Fabian Rene Hoffmann : Nous ne savons pas grand-chose, si ce n'est ce que les deux parties ont affirmé, et nous avons des preuves visuelles. Alors, que s'est-il passé ? Nous avons une bonne idée du fait que la Russie a attaqué Kiev. Elle a utilisé une série de systèmes de missiles différents, notamment le missile balistique Kinzhal, les missiles de croisière Kalibr et un certain nombre de systèmes de drones. Cette combinaison de systèmes de missiles est importante car elle visait à submerger les défenses aériennes ukrainiennes. La Russie a tenté de tirer simultanément sur Kiev différents types de missiles provenant de différentes directions et trajectoires, dans l'espoir de neutraliser le système de défense antimissile. L'Ukraine affirme avoir intercepté 100 % des systèmes de missiles lancés, tandis que la Russie insiste sur le fait qu'elle a atteint toutes les cibles importantes.

Dans quelle mesure les Ukrainiens parviennent-ils à intercepter les missiles russes ?

D'après ce que j'ai observé, il semble que la défense antimissile ait été très efficace. Je n'ai vu aucune preuve crédible que la Russie ait touché des cibles importantes ou causé des dommages significatifs à Kiev, sans parler de la destruction d'une batterie Patriot. Sur cette base, j'aurais tendance à croire la version ukrainienne des événements, surtout si l'on considère que le système Patriot a déjà intercepté avec succès des missiles Kinzhal. Dans l'ensemble, les systèmes de défense antimissile ukrainiens, qu'ils soient soviétiques ou occidentaux, se sont révélés très efficaces contre les attaques de missiles russes.

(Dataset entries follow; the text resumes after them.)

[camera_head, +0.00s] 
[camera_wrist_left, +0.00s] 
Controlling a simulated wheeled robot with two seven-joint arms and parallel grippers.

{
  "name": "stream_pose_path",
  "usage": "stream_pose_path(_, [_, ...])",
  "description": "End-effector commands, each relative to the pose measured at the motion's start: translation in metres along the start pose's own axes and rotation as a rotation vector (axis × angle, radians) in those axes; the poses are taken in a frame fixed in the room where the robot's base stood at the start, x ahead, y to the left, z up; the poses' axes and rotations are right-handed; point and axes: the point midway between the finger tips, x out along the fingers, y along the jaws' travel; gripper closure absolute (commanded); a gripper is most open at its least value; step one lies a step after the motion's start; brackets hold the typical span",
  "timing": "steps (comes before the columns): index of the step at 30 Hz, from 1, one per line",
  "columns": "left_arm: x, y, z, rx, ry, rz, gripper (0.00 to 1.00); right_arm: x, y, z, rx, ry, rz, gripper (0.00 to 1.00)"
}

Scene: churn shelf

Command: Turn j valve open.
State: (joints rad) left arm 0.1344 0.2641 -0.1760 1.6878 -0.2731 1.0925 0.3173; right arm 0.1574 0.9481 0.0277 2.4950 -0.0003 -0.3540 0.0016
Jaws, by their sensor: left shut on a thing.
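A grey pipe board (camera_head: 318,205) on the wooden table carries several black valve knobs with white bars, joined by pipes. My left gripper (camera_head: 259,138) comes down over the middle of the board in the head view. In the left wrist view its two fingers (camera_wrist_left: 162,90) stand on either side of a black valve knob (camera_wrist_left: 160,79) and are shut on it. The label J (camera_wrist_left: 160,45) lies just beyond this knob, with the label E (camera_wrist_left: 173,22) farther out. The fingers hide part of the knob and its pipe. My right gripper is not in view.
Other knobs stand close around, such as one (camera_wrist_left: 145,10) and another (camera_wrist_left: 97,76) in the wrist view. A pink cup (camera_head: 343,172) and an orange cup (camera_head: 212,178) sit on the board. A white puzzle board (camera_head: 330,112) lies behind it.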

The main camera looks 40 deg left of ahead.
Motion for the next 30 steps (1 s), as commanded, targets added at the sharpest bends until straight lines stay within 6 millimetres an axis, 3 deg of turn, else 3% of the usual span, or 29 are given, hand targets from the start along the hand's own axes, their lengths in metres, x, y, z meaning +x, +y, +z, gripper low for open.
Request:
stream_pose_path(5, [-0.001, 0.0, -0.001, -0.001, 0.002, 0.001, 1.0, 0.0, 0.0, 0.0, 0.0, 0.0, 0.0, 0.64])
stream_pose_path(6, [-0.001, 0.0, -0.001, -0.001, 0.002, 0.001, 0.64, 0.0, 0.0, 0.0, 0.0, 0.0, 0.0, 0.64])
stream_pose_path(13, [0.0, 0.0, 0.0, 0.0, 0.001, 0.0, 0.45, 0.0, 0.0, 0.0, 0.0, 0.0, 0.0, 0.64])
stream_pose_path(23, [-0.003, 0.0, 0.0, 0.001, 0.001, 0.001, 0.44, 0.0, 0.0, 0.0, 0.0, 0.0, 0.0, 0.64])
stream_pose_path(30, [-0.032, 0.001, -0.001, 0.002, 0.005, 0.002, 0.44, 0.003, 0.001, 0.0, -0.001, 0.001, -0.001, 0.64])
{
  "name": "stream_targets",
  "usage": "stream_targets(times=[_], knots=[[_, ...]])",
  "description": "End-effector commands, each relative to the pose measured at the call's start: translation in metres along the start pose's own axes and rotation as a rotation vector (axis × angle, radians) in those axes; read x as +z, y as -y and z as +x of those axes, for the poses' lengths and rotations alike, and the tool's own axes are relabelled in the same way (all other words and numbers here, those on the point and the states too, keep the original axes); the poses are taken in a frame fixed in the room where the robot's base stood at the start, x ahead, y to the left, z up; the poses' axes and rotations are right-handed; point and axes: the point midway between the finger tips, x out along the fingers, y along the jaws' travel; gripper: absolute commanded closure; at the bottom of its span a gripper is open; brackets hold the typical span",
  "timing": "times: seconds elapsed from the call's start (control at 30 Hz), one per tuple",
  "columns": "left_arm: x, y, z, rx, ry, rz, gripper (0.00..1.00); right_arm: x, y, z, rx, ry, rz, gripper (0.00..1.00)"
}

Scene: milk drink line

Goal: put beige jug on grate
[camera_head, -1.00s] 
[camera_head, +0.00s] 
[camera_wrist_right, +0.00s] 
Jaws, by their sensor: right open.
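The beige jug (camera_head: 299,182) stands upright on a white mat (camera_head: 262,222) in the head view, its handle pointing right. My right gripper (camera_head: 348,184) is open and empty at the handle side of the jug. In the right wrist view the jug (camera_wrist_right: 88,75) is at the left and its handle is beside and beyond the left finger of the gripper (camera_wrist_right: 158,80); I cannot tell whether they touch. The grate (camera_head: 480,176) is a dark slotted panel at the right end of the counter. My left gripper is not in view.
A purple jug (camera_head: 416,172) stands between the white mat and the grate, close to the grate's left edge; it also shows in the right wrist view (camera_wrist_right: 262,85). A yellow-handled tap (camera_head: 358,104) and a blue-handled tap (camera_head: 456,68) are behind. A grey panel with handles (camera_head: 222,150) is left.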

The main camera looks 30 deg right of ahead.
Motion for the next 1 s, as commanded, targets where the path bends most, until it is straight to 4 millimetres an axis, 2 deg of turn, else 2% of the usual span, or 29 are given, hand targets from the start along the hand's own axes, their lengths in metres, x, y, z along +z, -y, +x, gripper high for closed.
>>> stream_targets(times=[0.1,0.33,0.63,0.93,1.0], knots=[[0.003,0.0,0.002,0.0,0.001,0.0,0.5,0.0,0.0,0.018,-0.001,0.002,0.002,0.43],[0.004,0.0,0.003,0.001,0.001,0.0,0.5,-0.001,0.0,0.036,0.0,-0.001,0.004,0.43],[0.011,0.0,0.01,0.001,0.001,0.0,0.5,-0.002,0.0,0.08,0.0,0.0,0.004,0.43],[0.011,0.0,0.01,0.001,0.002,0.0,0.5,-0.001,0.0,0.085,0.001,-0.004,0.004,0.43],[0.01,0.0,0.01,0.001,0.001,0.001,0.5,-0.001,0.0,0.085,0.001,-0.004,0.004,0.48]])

Vous avez déclaré sur Twitter que si vous étiez un responsable russe aujourd'hui, vous seriez inquiet parce que nous avons démontré l'efficacité de la défense aérienne ukrainienne en interceptant avec succès des missiles tactiques. Que voulez-vous dire par là ?

Oui, ce que je voulais dire, c'est que certains des systèmes de missiles utilisés lors des récentes attaques, tels que les missiles de croisière Kinzhal et Kalibr, sont à double capacité. Ils peuvent être déployés avec une ogive nucléaire ou conventionnelle. Bien que nous les ayons vus utilisés avec des ogives conventionnelles, il est théoriquement possible de les équiper d'une ogive nucléaire, en particulier d'une ogive nucléaire tactique. Dans un scénario hypothétique où la Russie est engagée dans un conflit terrestre avec l'OTAN et craint une percée dans ses lignes de défense, elle pourrait utiliser un missile nucléaire tactique comme le Kinzhal armé d'une ogive nucléaire contre des troupes concentrées de l'OTAN. L'objectif serait de stopper l'avancée de l'OTAN et de repousser ses forces du point de vue russe.

Toutefois, lors des récentes attaques, y compris celle de la nuit dernière, il semble que les défenses antimissiles de l'Ukraine aient été très efficaces. Elles ont probablement réussi à abattre des missiles de plusieurs Kinzhals qui, comme on l'a dit, pourraient théoriquement être dotés d'une arme nucléaire. Cela ne garantit pas l'interception d'un missile à charge nucléaire, mais soulève des questions quant à la capacité de survie et d'acheminement des forces russes en ce qui concerne les ogives nucléaires tactiques. Il est essentiel de noter que mon intention n'est pas de ridiculiser ou de miner la puissance globale de la dissuasion nucléaire russe, comme l'ont prétendu certaines personnes sur mon fil Twitter.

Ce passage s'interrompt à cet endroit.